In 8 Cyc. 225, referred to by JUDGE PEARCE, we find the following statement, being in the article on commercial papers: "Want, Failure, or Illegality of Consideration. — The defendant who sets up any of the aforegoing defenses has the burden of proving the want, failure or illegality of consideration. The presumption of a valid consideration must be met by proof, and mere denial by averment in the answer is in general not sufficient to rebut the presumption." In 8 C.J., section 1299, page 994, it is said: "It is a general rule, supported by a multitude of decisions, that the burden of proof is on defendant to establish a defense of want, failure or illegality of consideration. These decisions, while for the most part apparently without qualification on their face, are subject to explanation, at least according to the rules laid down in many jurisdictions, by adding that what is meant is that defendant must produce some evidence to overcome the presumption of consideration arising from the production of the instrument, in order to shift to plaintiff the necessity for proving facts relating to the consideration. In other words, the rule, at least in most of the States, is that although a bill or a note imports in itself a consideration, yet when the evidence has been introduced to rebut the presumption of consideration the burden shifts to plaintiff to show by a preponderance of the evidence that there was a consideration; and this is so even where the instrument on its face recites a consideration as by the use of the words `value received,' but it has been held that the rule does not apply to a defense of a failure of consideration." In 3 R.C.L. 928, section 124, the author of that article holds that the burden is on the plaintiff, although apparently his opinion is largely based on decisions governed by the pleadings, and refers to cases where the consideration had been alleged or denied in the pleadings. See also 4 Am. Eng. Ency. of Law, 200, and appellant also cited 1 Daniels on Neg. In. (6th ed.) section 164.

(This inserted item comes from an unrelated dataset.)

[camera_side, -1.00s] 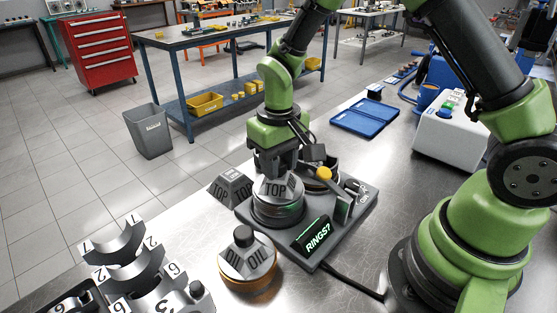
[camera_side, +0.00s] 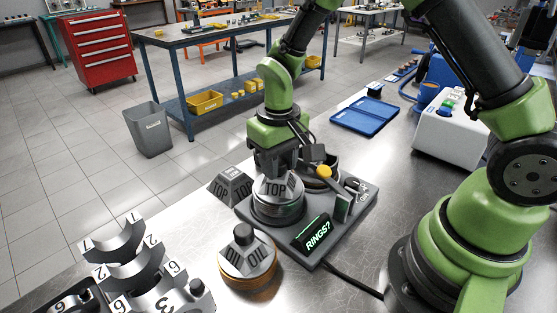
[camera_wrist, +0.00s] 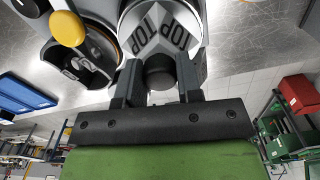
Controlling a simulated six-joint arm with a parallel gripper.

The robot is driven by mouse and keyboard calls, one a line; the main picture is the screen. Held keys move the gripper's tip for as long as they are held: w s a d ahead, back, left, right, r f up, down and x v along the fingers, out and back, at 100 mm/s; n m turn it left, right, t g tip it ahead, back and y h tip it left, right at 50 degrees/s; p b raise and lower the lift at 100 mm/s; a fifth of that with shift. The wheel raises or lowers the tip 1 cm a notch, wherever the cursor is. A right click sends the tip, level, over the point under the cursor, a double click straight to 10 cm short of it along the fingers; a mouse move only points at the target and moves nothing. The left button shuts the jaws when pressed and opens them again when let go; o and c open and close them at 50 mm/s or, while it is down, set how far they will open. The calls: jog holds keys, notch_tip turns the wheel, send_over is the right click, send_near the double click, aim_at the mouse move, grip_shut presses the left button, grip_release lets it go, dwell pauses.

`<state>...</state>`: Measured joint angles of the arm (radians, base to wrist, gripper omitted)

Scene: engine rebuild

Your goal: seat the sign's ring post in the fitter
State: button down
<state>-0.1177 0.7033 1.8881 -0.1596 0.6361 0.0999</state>
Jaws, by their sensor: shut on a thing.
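The fitter (camera_side: 310,262) is a dark grey base on the metal bench, with a lit sign (camera_side: 312,235) reading "RINGS?" on its front. My gripper (camera_side: 278,165) is above its left part, shut on a ring post (camera_side: 276,190) marked TOP. In the wrist view, the gripper's fingers (camera_wrist: 158,88) flank the post's dark knob, and its TOP faces (camera_wrist: 160,32) show beyond. The post is upright over a silver round part of the fitter; I cannot tell whether it is fully down. A ring post (camera_side: 247,260) marked OIL stands in front.
A dark block (camera_side: 230,188) marked TOP stands left of the fitter. The fitter has a yellow-knobbed lever (camera_side: 323,173) close to my gripper's right. Numbered bearing shells (camera_side: 130,260) stand at the lower left. A blue tray (camera_side: 365,117) lies behind.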

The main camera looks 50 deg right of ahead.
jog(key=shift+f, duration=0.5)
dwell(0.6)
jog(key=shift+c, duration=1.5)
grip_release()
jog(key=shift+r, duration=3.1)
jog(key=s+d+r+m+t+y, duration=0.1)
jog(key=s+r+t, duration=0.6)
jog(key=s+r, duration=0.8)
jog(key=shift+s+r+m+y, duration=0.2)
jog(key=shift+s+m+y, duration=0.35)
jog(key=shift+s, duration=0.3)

It must be admitted that 8 C.J. 994, 3 R.C.L. 928, and 4 Am. Eng. Ency. of Law, 200, cited above, seem to adopt the rule contended for by the appellant, but it will be observed that 8 C.J. begins by saying that, "It is the general rule, supported by a multitude of decisions, that the burden is on defendant to establish a defense of want, failure, or illegality of consideration," and there are cited in the notes what may very properly be called "a multitude of decisions." The author concludes that "at least according to the rules laid down in many jurisdictions," it is only meant to say that the defendant is called upon to produce some evidence to overcome the presumption of consideration arising from the production of the instrument, and that when that is done the burden shifts to the plaintiff. While that is undoubtedly correct as to a number of courts, it is by no means so with all of those cited in the notes. But there seems to be no distinction made in most of the cases taking that position between a want of consideration and a failure of consideration. The only case cited in the note for the statement, "but it has been held that the rule does not apply to a defense of a failure of consideration," is Ginn v. Dolan, 81 Ohio St. 121, 18 Ann. Cas. 204. We have found one or two others, but most of them make no such distinction, and some decline to make it. In 3 R.C.L. 928, it is said: "Nevertheless in a number of jurisdictions it is asserted to be the rule that the defense of a want of consideration for a bill or note is an affirmative defense, and that as a bill or note imports on its face a valuable consideration, the burden of establishing that there was no consideration falls upon the party pleading that defense — or at any rate when the paper, in accordance with commercial usage, specifies a consideration."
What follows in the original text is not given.